W Samarkandzie na trasie przejazdu konduktu były tłumy mieszkańców z kwiatami. Główne uroczystości, przygotowane przez komisję pod przewodnictwem premiera Szawkata Mirzijojewa, odbyły się na placu Registan w zamkniętym przez policję centrum miasta, gdzie stoją zwieńczone turkusowymi kopułami zabytkowe gmachy dawnych uczelni koranicznych wpisane na listę dziedzictwa UNESCO. Stamtąd mężczyźni przenieśli ciało na cmentarz Szah-i-Zinda.

"Nasz naród, Uzbekistan, doznał niepowetowanej straty" - powiedział premier, cytowany przez rosyjską agencję Interfax. Dodał, że Karimow działał "w imię utrzymania niepodległości Uzbekistanu, życia w pokoju i porządku", nawiązując do zagrożenia radykalnym islamem w kraju graniczącym z Afganistanem.

Na pogrzebie obecni byli m.in. premier Rosji Dmitrij Miedwiediew, prezydent Afganistanu Aszraf Ghani i prezydent Tadżykistanu Emomali Rachmon.

Zwłoki prezydenta przetransportowano z Taszkentu do Samarkandy, gdzie się urodził, samolotem.

Isłam Karimow przeszedł w czasach radzieckich wszystkie szczeble władzy partyjnej - był pierwszym sekretarzem KC Komunistycznej Partii Uzbekistanu, gdy wchodził on w skład ZSRR; był też przewodniczącym Rady Najwyższej Uzbeckiej SRR przez kilka miesięcy przed ogłoszeniem przez ten kraj niepodległości w 1991 roku.

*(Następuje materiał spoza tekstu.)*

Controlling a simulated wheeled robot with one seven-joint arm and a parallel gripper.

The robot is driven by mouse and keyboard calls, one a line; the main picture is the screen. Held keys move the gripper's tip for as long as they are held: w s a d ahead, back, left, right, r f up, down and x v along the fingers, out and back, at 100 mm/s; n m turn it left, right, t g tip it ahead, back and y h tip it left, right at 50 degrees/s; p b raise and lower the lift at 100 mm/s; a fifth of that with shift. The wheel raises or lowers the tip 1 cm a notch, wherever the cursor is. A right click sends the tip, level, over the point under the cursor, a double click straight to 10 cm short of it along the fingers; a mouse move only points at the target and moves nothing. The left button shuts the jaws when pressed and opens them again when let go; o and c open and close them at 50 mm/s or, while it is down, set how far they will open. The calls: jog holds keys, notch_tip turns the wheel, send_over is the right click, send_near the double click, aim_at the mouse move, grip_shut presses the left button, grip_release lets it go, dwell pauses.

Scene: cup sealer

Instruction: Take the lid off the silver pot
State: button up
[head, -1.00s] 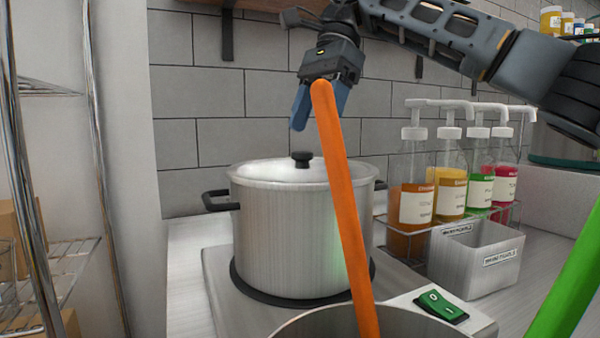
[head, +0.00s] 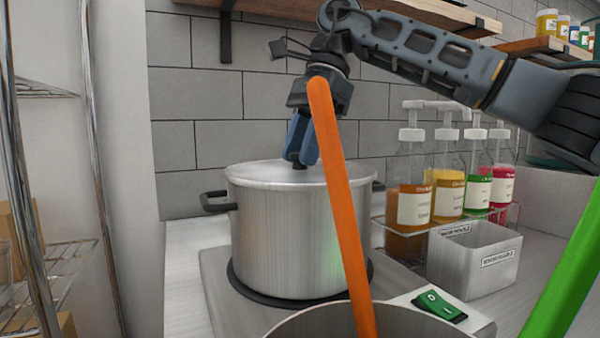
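The silver pot (head: 275,245) stands upright on a round dark hot plate, with a black side handle at its left. Its lid (head: 255,172) sits flat on the rim. An orange stick in front hides part of the gripper's right side. I cannot tell whether the fingers are closed on the knob.
An orange stick (head: 338,190) rises from an open metal container (head: 300,325) in front. A green stick (head: 575,280) is at right. Pump bottles (head: 415,185) and a metal bin (head: 475,260) stand right of the pot. A wire rack (head: 50,280) is at left; wall shelves are above.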

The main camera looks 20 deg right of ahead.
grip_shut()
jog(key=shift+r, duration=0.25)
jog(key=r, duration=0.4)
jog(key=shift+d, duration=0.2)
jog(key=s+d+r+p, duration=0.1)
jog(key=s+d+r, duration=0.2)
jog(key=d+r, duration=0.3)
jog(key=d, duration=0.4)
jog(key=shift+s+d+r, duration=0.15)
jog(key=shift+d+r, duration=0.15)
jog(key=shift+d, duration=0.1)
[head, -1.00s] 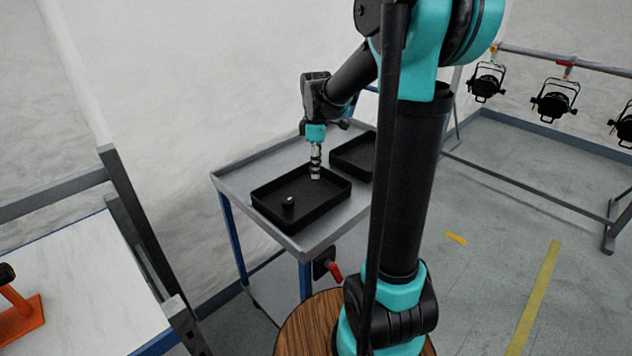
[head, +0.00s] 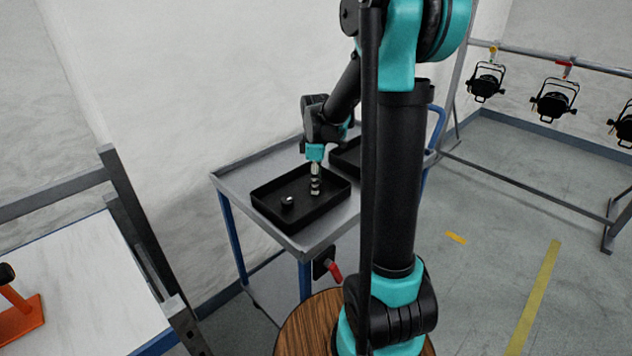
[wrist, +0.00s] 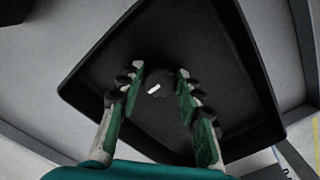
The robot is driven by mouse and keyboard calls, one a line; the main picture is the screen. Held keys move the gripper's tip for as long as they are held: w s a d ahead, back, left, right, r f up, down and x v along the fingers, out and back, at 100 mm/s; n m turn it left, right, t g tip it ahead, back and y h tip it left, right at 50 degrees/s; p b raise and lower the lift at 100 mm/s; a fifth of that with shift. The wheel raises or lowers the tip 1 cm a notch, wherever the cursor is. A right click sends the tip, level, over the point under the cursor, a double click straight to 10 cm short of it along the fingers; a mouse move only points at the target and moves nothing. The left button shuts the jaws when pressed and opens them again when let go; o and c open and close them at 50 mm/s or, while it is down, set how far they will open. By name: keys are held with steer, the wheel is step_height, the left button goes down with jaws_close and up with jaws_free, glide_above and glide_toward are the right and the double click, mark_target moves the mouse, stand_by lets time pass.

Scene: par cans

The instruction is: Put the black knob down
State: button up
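The black knob (head: 287,203) has a white mark on top and stands in the left front part of a black tray (head: 268,216). My gripper (head: 315,191) points down over the same tray, to the right of the knob in the head view. In the wrist view the knob (wrist: 160,84) shows in the gap between my two spread fingers (wrist: 155,78), with the tray floor (wrist: 215,60) around it. The fingers look open, and the head view shows a gap between them and the knob. The exact height of my fingertips above the tray floor is hard to tell.
The tray stands on a grey cart (head: 231,183) with blue legs. A second black tray (head: 345,158) lies behind, partly hidden by my arm. Several black par cans (head: 554,103) hang from a rail at right. A white table (head: 75,285) stands at left.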

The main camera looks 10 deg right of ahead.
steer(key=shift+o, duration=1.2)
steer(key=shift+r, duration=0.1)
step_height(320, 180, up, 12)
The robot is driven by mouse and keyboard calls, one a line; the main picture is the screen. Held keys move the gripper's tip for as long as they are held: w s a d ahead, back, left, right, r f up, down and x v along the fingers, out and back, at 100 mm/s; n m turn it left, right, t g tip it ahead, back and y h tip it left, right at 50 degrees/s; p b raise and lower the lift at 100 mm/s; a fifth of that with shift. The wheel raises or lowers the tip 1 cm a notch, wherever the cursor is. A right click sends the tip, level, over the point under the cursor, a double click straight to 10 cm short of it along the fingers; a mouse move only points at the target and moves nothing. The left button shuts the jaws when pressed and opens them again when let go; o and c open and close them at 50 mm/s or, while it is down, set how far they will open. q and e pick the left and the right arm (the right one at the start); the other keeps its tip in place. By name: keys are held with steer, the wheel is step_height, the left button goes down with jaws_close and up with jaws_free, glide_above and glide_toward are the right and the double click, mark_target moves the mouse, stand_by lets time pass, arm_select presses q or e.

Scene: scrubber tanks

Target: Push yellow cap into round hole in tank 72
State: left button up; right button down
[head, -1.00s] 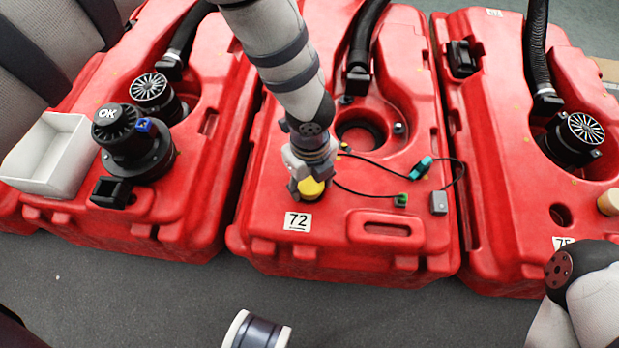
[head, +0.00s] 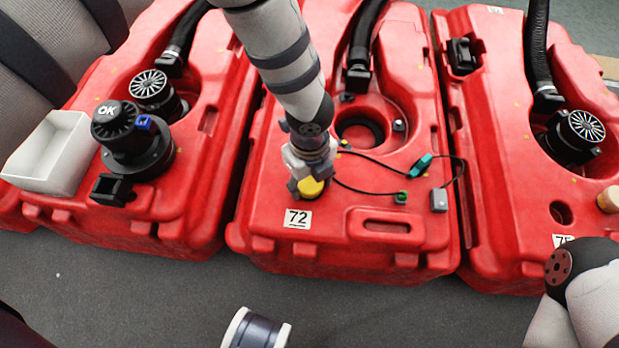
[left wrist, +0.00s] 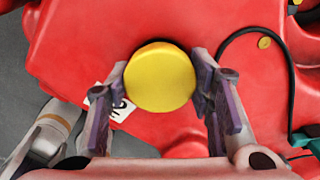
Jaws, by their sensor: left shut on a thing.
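The yellow cap (head: 311,186) is round and sits between the fingers of my left gripper (head: 307,184), low over the front left of red tank 72 (head: 265,220). In the left wrist view the yellow cap (left wrist: 160,77) lies between the two fingers of my left gripper (left wrist: 162,95), which is shut on it. The small round hole is not visible; the cap and gripper cover that area, and I cannot tell how deep the cap sits. The white 72 label (head: 298,219) is just in front of the cap. My right gripper is not in view.
A black cable with a teal connector (head: 420,166) and a grey box (head: 439,200) lies on tank 72, right of the gripper. A large round opening (head: 361,132) is behind. Red tanks with black fittings (head: 132,140) stand either side. A white box (head: 48,152) is far left.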

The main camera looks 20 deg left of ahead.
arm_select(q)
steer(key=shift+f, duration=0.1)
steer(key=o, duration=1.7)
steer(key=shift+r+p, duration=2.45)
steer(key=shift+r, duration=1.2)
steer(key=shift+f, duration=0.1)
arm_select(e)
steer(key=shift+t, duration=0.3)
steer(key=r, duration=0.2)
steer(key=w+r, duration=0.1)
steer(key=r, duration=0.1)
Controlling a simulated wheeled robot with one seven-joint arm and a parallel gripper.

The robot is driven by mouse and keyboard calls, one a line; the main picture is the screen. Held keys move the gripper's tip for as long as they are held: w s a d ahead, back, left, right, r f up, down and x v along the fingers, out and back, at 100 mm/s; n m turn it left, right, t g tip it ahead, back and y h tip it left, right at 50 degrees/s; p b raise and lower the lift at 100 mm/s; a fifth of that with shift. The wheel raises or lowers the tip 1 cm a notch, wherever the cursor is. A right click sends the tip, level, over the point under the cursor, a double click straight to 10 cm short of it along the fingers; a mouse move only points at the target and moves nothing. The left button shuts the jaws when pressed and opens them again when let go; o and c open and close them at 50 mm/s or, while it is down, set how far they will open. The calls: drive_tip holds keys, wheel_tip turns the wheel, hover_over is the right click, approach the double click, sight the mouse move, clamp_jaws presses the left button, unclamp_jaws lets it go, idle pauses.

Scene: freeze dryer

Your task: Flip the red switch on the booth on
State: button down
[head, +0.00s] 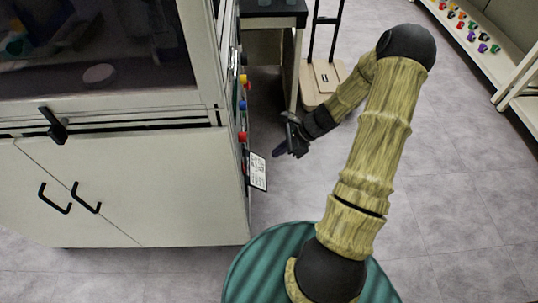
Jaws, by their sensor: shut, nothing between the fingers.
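The booth (130,185) is a large pale cabinet at the left, with a dark glass window above and two doors with black handles below. On its narrow right side, seen at a steep angle, a column of small coloured knobs sticks out. The lowest is a red one (242,137); I take it for the red switch, but its on or off position cannot be made out. My gripper (279,153) is shut and empty. It hangs to the right of the booth's side, a little right of and below the red switch, apart from it in the picture.
A white label card (257,171) juts from the booth's side below the switch, close to my gripper. A table (272,12) and a wooden-based cart (322,82) stand behind. A shelf (480,45) with small coloured items is at the upper right. The grey floor at right is clear.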

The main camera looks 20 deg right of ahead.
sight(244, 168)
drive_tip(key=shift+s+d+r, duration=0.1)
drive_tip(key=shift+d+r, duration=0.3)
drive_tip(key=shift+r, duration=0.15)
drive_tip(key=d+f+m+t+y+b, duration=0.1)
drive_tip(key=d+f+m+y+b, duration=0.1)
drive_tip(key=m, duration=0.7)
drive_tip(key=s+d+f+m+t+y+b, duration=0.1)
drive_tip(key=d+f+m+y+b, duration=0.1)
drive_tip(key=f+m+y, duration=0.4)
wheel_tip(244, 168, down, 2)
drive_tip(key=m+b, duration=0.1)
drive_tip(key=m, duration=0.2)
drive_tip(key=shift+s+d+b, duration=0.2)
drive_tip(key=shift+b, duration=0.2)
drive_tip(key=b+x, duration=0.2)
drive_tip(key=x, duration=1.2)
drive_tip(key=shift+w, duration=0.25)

Stanowisko prezydenta niepodległego kraju Karimow sprawował od 29 grudnia 1991 roku. Jego autorytarne rządy wywoływały krytykę Zachodu. Informacje o ciężkim stanie Karimowa po udarze zrodziły spekulacje na temat ewentualnego następcy przywódcy tego ważnego, liczącego 32 mln mieszkańców, środkowoazjatyckiego kraju. Eksperci za najbardziej prawdopodobnych kandydatów uważają premiera Mirzijojewa i wicepremiera Rustama Azimowa.

Zgodnie z konstytucją Uzbekistanu obowiązki prezydenta przejął tymczasowo przewodniczący Senatu Nigmantilla Juldaszew i w ciągu trzech miesięcy muszą się odbyć powszechne wybory prezydenckie.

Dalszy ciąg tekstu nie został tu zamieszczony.